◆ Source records
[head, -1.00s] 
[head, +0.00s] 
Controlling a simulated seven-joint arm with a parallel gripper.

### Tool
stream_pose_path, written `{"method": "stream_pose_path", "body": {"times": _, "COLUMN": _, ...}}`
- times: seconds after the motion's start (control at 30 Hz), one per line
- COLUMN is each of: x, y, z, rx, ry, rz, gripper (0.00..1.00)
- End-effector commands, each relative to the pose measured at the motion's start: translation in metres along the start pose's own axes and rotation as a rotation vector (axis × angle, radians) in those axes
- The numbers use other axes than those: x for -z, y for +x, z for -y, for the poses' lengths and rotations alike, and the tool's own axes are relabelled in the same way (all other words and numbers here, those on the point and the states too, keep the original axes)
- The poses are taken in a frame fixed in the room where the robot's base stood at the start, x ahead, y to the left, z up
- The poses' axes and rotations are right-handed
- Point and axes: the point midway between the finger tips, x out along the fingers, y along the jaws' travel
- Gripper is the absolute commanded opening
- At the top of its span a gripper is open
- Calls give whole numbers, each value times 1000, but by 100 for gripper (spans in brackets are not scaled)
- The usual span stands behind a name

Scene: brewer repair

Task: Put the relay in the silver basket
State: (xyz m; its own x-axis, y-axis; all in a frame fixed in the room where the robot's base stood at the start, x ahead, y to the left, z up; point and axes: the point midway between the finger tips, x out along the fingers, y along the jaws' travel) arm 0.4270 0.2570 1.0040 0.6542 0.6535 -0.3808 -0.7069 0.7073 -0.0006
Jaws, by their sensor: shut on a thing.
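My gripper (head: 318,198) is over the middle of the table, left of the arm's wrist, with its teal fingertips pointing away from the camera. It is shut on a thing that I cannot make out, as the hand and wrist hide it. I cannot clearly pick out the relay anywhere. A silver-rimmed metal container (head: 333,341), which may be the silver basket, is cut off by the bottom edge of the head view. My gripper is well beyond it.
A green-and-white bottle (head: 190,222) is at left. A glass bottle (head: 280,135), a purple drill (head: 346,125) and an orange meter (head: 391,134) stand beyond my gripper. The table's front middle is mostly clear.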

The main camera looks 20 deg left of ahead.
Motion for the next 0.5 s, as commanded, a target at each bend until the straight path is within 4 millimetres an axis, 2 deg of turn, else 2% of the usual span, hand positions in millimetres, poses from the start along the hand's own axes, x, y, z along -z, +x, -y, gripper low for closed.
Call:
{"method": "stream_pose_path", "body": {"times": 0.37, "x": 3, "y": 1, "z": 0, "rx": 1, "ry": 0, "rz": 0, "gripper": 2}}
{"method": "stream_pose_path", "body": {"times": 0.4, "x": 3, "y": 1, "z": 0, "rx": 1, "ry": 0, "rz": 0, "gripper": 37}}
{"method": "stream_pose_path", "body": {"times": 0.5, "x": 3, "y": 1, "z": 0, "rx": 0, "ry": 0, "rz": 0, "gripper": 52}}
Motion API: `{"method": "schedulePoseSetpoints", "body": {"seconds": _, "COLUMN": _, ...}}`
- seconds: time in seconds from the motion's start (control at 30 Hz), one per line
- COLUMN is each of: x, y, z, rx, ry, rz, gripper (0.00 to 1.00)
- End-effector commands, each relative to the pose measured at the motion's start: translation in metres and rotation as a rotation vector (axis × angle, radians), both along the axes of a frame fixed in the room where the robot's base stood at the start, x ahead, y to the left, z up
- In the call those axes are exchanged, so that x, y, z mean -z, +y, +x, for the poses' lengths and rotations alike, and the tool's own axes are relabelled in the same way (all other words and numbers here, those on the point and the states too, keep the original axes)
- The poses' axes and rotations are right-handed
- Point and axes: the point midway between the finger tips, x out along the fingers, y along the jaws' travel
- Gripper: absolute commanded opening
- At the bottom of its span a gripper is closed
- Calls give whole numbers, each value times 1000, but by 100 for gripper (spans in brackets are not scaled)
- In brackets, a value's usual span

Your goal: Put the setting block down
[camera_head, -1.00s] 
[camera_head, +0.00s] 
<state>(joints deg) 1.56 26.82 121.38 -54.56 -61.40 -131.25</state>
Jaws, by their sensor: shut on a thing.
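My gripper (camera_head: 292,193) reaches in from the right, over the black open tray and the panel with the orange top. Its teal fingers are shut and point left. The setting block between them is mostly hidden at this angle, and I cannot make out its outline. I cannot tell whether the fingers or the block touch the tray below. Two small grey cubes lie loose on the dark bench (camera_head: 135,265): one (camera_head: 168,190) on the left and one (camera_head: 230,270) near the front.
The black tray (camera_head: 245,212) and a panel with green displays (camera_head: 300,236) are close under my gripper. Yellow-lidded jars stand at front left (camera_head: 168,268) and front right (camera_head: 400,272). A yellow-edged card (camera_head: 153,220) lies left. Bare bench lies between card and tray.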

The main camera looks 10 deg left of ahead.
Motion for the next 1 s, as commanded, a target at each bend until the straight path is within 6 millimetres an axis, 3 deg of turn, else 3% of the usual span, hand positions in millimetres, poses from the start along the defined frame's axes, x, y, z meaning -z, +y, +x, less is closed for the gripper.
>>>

◆ Problem details
Extract the span of lines that starts with the line containing "- In brackets, a value's usual span" and ends with the line containing "<state>(joints deg) 1.56". Keep it exact and add nothing.

◆ Task solution
- In brackets, a value's usual span

Your goal: Put the setting block down
[camera_head, -1.00s] 
[camera_head, +0.00s] 
<state>(joints deg) 1.56 26.82 121.38 -54.56 -61.40 -131.25</state>

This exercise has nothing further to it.